Publication made easy, by Peter Stang

Stang

As a journal editor, I’ve witnessed firsthand how the Internet has greatly changed scientific publishing. It has improved the speed and ease of publication, eliminating overstuffed mailboxes and arguments with the postal service about heavy packages containing multiple large manuscripts. The rate-determining step in publishing generally has been and remains peer review. But the Internet allows facile selection of and rapid communication with reviewers, as well as the ability to easily send multiple reminders to recalcitrant reviewers. Communication with authors has become so simple that authors sometimes expect instant responses to their inquiries. Most important, I no longer have to go to the library to look up references or closely related journal publications; I can easily access those articles from my comfortable office chair.

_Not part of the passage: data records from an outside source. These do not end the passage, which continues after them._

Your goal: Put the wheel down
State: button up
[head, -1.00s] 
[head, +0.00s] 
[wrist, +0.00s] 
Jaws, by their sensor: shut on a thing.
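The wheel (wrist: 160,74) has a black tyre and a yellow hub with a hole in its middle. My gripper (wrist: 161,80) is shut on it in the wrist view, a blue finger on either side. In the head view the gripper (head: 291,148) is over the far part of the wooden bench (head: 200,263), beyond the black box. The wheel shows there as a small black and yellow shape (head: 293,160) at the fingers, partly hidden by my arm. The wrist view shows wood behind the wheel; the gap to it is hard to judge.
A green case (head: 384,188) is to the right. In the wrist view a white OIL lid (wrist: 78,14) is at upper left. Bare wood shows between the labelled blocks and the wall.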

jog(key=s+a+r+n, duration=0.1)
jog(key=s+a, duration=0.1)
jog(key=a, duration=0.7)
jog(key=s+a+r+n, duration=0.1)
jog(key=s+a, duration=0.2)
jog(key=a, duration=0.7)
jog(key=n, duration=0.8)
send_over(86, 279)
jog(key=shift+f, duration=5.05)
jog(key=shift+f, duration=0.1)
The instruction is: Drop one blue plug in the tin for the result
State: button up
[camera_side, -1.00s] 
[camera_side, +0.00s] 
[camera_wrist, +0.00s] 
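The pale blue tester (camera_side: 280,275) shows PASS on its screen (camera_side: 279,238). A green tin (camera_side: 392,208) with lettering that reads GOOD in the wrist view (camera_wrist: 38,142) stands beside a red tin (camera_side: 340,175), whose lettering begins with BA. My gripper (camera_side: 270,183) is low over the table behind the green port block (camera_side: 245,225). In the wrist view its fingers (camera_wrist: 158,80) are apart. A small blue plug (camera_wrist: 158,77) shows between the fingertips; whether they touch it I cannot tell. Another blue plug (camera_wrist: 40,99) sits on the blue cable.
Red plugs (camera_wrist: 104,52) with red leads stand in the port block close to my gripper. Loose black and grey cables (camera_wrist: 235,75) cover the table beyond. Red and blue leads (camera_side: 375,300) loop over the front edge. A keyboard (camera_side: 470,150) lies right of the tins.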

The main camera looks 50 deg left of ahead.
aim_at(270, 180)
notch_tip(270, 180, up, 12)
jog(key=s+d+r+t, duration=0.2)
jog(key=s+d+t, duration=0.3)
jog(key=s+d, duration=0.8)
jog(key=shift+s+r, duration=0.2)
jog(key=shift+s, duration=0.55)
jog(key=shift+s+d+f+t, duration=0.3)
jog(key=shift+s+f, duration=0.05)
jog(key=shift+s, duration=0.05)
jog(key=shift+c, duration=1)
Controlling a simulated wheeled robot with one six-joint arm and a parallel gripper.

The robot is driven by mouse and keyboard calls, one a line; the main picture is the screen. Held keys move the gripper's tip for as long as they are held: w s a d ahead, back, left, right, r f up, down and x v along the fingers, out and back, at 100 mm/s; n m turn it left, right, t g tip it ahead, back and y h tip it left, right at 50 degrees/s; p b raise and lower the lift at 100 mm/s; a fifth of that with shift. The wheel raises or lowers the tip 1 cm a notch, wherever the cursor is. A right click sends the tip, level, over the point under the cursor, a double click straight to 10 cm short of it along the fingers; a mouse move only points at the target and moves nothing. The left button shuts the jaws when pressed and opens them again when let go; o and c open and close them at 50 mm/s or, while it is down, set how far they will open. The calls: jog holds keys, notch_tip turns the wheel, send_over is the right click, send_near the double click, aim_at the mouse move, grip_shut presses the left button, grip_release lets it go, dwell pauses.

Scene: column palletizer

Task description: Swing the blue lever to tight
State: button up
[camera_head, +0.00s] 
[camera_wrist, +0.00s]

All of the convenience also has greatly increased submissions. For example, the number of manuscripts submitted to the Journal of the American Chemical Society every year has more than doubled over the past decade. This is also a reflection of the increasing significance and wealth of chemical research happening across the world, as well as a result of the pressure to publish. This pressure has also resulted in a significant increase in the number of new journals. Fortunately, the Internet allows both ready search of and easy access to this rapidly growing chemical literature.

What the Internet has not done is cultivate more civilized communication. On rare occasions, you still get unhappy phone calls from authors whose manuscripts have been declined.

Peter J. Stang is a chemistry professor at the University of Utah and the editor-in-chief of the Journal of the American Chemical Society.